スリランカの苦しみは、温暖化対策のためにCO2や亜酸化窒素などの温室効果ガスの排出をゼロにするという「ネット・ゼロ」を目指すという政府の目標によって、さらに悪化したことも疑いようがない。
第2、第3のスリランカを生んではいけない
このことは、2021年10月31日、英国スコットランド・グラスゴーで開催された国連気候会議COP26でのゴタバヤ・ラジャパクサ大統領のスピーチを読めばわかる。以下、抄訳しよう。
気候変動は現在、世界が直面している最大の危機の一つです。
その際、スリランカや他のいくつかの国々が当然注目する重要な問題のひとつが、持続可能な窒素管理の問題です。
2019年10月、14カ国が「持続可能な管理に関するコロンボ宣言」に参加しました。
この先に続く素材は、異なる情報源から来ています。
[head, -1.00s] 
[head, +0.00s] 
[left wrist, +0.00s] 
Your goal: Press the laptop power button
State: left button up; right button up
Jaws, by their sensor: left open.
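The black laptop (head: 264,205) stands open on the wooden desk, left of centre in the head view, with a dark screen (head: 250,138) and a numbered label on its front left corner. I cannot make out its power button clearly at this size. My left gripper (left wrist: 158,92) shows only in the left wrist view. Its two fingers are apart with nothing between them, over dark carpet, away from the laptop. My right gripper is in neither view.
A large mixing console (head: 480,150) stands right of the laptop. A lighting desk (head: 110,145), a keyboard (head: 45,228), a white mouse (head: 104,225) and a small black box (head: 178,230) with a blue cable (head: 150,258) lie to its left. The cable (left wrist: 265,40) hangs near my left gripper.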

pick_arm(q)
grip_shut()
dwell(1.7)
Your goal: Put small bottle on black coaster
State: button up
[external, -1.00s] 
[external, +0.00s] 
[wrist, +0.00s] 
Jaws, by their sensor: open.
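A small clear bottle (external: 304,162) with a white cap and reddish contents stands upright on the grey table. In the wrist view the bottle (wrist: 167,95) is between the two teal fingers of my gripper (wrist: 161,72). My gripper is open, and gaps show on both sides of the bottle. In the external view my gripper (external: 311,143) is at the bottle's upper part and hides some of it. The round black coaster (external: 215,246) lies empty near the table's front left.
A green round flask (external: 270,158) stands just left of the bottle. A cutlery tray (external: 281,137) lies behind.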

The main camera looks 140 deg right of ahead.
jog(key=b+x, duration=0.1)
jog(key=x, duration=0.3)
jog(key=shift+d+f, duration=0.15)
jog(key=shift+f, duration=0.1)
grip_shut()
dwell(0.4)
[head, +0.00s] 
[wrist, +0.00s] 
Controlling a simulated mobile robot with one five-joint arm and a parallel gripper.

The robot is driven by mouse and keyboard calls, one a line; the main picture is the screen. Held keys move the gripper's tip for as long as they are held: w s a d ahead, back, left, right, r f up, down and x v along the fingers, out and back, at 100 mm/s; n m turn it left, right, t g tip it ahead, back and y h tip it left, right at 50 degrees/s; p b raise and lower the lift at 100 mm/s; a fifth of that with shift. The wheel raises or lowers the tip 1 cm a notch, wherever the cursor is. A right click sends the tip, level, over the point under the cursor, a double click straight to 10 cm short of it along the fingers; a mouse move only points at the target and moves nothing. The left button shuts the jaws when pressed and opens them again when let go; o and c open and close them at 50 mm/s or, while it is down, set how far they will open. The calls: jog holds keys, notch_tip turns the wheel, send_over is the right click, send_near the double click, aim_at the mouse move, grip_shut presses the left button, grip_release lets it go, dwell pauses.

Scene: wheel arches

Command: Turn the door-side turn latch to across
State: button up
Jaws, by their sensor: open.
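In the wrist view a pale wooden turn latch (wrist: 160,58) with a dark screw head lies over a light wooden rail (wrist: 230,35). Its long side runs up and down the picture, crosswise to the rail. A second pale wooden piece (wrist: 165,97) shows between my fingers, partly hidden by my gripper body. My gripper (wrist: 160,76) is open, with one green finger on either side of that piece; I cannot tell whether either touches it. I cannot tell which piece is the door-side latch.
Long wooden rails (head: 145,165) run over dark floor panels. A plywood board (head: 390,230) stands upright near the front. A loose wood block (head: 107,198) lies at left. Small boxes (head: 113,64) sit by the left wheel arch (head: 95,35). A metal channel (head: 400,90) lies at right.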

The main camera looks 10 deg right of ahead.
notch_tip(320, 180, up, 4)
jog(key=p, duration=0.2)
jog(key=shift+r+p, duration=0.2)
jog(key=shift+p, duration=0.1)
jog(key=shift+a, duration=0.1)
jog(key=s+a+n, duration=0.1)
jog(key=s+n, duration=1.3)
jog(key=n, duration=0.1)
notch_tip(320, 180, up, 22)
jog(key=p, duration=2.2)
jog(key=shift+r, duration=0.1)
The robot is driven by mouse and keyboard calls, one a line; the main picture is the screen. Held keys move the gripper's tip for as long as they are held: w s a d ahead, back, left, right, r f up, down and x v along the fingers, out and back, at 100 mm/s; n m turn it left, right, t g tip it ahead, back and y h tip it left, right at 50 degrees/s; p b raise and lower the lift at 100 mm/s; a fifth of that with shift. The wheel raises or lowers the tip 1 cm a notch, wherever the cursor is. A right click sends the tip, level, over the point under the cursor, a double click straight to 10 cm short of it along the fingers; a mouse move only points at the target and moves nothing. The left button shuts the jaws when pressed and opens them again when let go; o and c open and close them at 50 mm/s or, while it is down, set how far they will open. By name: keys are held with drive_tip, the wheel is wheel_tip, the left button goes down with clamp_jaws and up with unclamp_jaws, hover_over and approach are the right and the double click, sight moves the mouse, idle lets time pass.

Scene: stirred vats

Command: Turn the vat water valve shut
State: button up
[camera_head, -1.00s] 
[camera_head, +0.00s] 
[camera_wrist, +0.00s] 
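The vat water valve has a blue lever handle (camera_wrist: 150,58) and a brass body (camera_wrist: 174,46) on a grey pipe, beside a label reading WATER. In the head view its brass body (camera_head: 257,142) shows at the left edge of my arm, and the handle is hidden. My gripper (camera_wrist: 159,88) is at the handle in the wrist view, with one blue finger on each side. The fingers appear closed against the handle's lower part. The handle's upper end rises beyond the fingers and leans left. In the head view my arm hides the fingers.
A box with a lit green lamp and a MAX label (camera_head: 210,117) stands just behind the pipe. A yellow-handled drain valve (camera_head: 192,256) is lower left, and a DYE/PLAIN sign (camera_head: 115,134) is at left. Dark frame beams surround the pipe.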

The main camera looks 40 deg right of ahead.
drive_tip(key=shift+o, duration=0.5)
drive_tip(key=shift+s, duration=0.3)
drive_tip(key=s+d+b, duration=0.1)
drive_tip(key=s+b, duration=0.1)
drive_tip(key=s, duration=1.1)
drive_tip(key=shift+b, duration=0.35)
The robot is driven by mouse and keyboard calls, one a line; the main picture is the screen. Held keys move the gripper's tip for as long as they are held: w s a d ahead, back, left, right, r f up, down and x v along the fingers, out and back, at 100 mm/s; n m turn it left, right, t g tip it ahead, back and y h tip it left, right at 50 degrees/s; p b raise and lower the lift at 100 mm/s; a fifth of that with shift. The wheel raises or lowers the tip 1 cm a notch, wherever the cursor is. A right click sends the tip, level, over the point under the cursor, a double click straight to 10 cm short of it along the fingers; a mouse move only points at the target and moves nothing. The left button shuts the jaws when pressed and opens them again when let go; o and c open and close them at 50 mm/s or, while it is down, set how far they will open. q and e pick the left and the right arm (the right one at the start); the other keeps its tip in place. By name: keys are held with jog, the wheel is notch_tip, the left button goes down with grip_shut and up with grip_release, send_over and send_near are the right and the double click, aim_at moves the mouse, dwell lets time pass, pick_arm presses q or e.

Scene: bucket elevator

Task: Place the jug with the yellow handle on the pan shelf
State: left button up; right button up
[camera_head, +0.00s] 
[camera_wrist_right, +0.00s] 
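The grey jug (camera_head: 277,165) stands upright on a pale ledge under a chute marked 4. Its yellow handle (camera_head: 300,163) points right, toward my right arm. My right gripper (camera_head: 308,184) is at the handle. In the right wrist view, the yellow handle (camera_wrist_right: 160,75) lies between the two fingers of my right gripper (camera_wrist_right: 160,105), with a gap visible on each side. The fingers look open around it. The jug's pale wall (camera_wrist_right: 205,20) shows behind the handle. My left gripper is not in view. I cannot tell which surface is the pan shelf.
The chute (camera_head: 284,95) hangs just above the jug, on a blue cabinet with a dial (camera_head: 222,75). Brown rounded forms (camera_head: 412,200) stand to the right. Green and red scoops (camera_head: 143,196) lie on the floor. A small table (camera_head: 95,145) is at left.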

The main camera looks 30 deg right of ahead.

この重要な宣言は、2030年までに窒素排出を半減させることを目指し、各国が持続可能な窒素管理のための国家ロードマップを作成することを奨励するものです。
・・・
窒素は、すべての生物の生存に不可欠な豊富な元素です。しかし、人間の活動によって発生し、生態系に放出される反応性窒素は、気候変動を悪化させます。特に肥料に含まれる窒素の過剰使用は、土壌、水、大気、そして人間の健康に悪影響を及ぼします。
・・・
このような背景から、私の政府は化学肥料の輸入を削減し、有機農業を強く奨励するための確固たる措置をとりました。
この措置は広く評価されていますが、一方で批判や抵抗もあります。化学肥料のロビー団体に加え、安易な収量増加の手段として肥料を過剰に使用することに慣れた農家からの抵抗です。
これは、スリランカの豊かな農業遺産を考えると、特に残念なことです。スリランカは歴史上、東洋の穀倉地帯として知られていました。・・・
私たちは、持続可能性を核とした新たな農業革命を必要としているのです。
・・・私たちの政策の枠組みは、持続可能性を重視しています。このことは、スリランカの国連気候変動枠組み条約(UNFCC)メカニズムに対する野心的な目標に反映されています。
その中には、2030年までに再生可能エネルギーの割合を国全体の需要の70%に引き上げること、2050年までにカーボンニュートラルを達成すること、石炭火力発電の新規案件をこれ以上増やさないことなどが含まれています。
スリランカは、「新規石炭発電ゼロのためのエネルギー協定」の共同リーダーであることを誇りに思っています。
・・・
スリランカの環境に関する先進的なアジェンダは、発展途上国として直面する資源の制約にもかかわらず、実現されています。
・・・
今生きている私たちは皆、未来の世代のためにこの地球を守っているのです。
さていま世界の多くの国は、国際機関や先進国運動家の歓心を買うためにESGスコアを上げようと努力し、ネット・ゼロを目指すとしている。だがこのために、第2、第3のスリランカ型の破滅を招いてしまうのではないだろうか。
日本は、それに加担していないだろうか。